February 2010, a party and a plan

In early February, three weeks after the earthquake, Bill and I are back in the Dominican Republic. I’ve stayed in regular contact with Piti by phone, and through him have kept abreast of how our Haitian friends are faring. Everyone is still reeling with shock from the disaster. Some have returned to Haiti, hoping that the reconstruction will mean jobs. But so far, no one has had any luck, since, of course, the rebuilding will not be taking place in the countryside but in the capital city, which is already packed with desperate people wanting to work.

In our own Dominican countryside, jobs are scarce. A sparse coffee harvest, a bad economy. Pablo is out of work, so we hire him for odd jobs that Piti could easily do by himself. Leonardo is off to the cane fields near La Romana, where the work is grueling. Six days cutting cane, whose sharp stalks are like knives, so that at the end of the day, his arms are full of the equivalent of little paper cuts. All this under the sweltering lowland sun. It’s hard to imagine the smirking Leonardo, who didn’t want to get his clothes dirty by taking his turn riding in the back of the pickup, taking on this kind of job.

“Things are very difficult,” Piti admits with a sigh. It is now his habitual mode of verbal punctuation instead of the giggles of the past. The boy has become a man, a heavyhearted one.

In an attempt to raise everyone’s spirits, Bill and I decide to throw a party for our Haitian friends. We’ll prepare a meal, featuring a Haitian favorite, goat. Afterward, we’ll have music provided by Piti and friends.

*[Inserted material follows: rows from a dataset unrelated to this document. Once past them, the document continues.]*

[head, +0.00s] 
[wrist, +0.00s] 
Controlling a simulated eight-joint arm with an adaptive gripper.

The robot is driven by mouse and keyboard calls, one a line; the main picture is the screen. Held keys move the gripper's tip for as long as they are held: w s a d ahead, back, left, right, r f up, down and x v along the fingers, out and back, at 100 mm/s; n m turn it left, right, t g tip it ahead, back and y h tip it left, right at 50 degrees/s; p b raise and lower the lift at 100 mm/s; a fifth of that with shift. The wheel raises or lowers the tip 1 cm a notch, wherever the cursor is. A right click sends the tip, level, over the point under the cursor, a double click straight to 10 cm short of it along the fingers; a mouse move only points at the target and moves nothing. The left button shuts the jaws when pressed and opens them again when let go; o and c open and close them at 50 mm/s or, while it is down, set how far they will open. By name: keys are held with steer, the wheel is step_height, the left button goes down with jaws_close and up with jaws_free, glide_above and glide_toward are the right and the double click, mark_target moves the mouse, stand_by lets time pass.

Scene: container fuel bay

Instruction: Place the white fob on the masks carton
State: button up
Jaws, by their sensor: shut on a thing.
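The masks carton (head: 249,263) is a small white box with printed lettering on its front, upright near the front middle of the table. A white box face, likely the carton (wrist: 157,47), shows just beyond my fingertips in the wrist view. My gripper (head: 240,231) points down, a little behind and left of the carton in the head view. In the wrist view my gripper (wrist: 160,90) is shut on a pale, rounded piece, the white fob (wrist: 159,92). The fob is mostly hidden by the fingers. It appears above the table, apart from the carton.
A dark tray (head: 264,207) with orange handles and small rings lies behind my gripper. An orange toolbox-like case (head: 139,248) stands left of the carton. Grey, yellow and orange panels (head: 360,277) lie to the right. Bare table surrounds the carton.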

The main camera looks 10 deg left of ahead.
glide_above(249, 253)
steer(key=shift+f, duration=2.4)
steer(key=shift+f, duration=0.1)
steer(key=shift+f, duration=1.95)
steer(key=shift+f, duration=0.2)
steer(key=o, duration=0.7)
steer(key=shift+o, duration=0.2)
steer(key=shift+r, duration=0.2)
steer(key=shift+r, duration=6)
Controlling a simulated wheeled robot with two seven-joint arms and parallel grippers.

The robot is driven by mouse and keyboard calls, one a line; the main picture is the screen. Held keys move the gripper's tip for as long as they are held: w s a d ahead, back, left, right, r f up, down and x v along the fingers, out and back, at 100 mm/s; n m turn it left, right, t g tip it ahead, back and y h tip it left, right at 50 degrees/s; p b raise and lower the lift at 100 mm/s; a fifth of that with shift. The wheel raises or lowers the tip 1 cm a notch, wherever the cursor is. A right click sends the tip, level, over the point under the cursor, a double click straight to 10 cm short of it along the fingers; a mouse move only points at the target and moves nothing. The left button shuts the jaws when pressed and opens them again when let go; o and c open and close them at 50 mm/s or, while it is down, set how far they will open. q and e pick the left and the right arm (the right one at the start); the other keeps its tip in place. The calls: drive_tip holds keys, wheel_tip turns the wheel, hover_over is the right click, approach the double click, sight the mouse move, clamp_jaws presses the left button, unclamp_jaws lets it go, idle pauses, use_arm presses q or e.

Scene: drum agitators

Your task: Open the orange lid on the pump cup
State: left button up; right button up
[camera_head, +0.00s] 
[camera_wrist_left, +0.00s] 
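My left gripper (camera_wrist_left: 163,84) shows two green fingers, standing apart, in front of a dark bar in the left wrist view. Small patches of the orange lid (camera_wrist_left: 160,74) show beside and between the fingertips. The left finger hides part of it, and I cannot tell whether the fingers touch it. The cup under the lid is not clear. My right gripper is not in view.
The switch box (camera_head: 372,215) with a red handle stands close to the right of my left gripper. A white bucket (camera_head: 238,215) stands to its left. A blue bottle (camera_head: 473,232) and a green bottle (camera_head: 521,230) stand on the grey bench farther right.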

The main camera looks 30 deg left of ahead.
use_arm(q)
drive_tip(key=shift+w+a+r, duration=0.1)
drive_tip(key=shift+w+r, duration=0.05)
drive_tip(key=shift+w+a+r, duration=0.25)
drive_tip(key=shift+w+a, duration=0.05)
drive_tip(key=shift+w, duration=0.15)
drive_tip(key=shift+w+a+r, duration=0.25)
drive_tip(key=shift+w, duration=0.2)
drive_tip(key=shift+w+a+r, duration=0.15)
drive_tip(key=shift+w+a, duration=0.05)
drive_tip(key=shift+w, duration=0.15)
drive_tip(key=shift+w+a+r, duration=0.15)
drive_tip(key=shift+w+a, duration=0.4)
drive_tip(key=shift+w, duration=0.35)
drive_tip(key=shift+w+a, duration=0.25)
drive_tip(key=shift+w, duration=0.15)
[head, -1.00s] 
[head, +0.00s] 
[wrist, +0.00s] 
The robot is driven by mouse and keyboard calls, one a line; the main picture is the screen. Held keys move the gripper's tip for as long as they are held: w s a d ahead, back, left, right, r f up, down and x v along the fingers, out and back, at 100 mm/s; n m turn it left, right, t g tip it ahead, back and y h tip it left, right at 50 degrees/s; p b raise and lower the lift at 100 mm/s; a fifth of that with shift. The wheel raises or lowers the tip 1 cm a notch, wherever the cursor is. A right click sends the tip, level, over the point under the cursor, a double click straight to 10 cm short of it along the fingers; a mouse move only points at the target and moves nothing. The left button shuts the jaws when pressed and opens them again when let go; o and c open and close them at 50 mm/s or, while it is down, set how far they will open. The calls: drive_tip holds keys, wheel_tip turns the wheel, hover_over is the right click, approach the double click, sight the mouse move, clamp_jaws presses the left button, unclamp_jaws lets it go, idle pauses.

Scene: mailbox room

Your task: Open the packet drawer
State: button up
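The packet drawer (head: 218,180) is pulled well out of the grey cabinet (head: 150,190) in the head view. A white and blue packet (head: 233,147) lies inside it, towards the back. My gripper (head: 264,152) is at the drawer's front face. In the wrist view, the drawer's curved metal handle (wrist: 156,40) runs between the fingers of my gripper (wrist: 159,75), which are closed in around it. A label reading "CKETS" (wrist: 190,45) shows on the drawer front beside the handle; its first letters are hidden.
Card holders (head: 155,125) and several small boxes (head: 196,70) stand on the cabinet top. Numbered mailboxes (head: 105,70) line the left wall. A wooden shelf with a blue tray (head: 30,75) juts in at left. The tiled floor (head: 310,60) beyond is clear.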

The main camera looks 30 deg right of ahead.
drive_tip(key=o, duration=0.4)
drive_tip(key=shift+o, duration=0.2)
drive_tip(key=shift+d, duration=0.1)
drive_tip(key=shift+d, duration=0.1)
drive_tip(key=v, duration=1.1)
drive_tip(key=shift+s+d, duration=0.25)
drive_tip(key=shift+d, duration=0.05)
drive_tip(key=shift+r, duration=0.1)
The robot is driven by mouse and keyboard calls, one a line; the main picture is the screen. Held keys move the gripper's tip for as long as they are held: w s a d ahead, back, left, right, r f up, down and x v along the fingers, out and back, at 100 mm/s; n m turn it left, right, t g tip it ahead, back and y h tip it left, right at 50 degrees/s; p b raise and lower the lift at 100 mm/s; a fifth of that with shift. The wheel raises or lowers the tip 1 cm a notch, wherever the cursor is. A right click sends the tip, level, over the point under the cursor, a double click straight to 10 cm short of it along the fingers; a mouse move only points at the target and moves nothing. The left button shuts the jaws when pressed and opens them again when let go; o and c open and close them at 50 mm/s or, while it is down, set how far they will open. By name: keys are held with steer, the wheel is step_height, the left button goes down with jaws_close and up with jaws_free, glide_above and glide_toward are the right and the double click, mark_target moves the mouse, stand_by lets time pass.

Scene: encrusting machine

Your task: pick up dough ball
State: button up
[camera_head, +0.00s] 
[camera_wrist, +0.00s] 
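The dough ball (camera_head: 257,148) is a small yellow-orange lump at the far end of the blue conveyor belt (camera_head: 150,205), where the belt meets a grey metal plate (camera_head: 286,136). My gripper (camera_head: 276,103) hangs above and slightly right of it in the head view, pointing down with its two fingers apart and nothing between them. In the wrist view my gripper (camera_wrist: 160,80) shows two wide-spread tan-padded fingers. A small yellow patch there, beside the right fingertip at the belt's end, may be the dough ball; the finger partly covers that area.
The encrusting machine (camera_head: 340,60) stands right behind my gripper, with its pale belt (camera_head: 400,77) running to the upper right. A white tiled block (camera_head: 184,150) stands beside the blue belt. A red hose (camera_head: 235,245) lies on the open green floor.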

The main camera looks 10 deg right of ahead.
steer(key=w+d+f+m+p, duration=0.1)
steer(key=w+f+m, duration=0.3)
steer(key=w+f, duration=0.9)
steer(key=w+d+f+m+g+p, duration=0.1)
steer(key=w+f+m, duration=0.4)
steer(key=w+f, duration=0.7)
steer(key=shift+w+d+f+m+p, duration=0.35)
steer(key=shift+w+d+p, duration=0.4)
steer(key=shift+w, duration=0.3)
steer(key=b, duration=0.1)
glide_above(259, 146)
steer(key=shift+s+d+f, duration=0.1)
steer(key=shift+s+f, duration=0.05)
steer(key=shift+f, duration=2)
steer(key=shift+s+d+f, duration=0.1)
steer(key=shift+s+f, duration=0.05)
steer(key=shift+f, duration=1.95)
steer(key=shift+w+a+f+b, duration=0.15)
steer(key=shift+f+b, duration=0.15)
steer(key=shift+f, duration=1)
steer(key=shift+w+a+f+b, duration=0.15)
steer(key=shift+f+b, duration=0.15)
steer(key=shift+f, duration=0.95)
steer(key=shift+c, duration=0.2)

We propose the idea to Piti. What does he think?

He giggles in reply.

And so it is that a month after the earthquake, almost to the day, we are partying in the little house. It’s the first time I’ve seen Eseline smiling since we arrived. She has been sullen, shaking her head whenever I ask what’s wrong, using a few phrases I’ve learned in Kreyòl. But tonight, she is in her element, partying like the girl she still is. All the young Haitian men want to dance with her. I can see what Eli meant. But Piti seems unperturbed as he sings away. Thank goodness he is not a jealous man.